Rudi Osman fustige le fait “d’utiliser les réfugiés ou exilés comme décoration, sans leur donner de rôle… J’ai travaillé dans nombre d’associations, c’est une situation que j’ai vue, et vécue. La majorité d’entre elles font appel à des personnes exilées : c’est devenu une condition pour avoir des fonds. Mais dès qu’il y a une décision à prendre, ce n’est plus le cas.”
L’UEE s’érige en contre-modèle. Dans le bureau exécutif, uniquement des personnes concernées : Afghans, Soudanais, Iraniens, Kurdes, tous étudiants, et sans critère de statut administratif. Une soixantaine de bénévoles, français ou exilés, prêtent main forte sur le terrain. Pour les personnes accompagnées, le partage d’expérience est précieux : “leurs problèmes, nous les avons nous-même vécus, nous en connaissons les détails”, soutient Rudi Osman.
Le défi de la confiance
Seule difficulté : gagner leur confiance prend du temps : “ les personnes ont l’habitude que ce soient les Français qui aident…” À force de publications sur leur site et les réseaux sociaux, de constitution d’une base de données pour apporter les réponses, et de situations résolues, l’Union des Etudiants Exilés s’impose désormais comme un soutien légitime entre pairs.
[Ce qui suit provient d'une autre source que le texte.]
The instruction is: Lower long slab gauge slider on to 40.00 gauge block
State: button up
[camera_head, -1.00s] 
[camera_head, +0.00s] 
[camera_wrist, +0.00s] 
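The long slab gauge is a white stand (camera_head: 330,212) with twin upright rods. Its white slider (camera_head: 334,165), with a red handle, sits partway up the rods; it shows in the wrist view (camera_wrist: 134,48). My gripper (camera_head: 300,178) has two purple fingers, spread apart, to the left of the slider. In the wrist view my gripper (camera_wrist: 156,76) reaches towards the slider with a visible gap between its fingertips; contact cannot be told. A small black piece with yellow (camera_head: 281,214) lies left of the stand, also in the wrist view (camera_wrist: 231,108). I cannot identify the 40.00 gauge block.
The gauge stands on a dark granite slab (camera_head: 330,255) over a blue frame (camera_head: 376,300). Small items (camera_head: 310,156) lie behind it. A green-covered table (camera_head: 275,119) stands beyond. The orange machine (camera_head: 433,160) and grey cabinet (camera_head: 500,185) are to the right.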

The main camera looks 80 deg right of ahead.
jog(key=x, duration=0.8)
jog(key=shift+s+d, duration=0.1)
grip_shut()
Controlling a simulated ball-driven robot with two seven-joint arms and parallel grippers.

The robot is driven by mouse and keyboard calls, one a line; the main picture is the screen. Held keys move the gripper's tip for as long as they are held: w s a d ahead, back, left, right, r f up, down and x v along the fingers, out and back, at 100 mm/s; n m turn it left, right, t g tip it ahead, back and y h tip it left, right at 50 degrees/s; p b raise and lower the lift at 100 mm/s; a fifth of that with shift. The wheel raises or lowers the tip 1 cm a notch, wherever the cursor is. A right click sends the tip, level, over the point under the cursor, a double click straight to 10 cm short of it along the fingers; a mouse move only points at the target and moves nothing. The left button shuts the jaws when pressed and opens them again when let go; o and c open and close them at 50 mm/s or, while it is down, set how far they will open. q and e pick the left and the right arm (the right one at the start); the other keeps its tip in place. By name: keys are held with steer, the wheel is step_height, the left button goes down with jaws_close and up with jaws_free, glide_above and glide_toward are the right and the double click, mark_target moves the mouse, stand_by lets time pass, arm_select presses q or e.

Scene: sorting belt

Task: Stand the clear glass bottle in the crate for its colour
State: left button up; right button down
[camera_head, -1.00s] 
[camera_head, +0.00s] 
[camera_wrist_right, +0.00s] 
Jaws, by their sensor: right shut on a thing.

Pour gagner en efficacité, les bénévoles, encore obligés de rencontrer celles et ceux qu’ils aident dans des cafés, sont à la recherche d’un local – la mairie de Paris demeurant pour l’heure silencieuse face à cette demande. Pas de quoi arrêter la détermination de Rudi Osman, qui planche sur un séjour camping estival avec des étudiants français et exilés, afin de “dépasser les barrières” à l’heure où il reste “difficile de se faire des amis” lorsque l’on vient d’arriver en France.
Dans un livret d’autoportraits publié par JRS Jeunes, Ferdous, désormais spécialiste en maniement de la plume, a écrit :
“Hier tu ne me connaissais pas
Aujourd’hui nous sommes amis
Demain tu me manqueras
Un jour nous chasserons
tous les malheurs”.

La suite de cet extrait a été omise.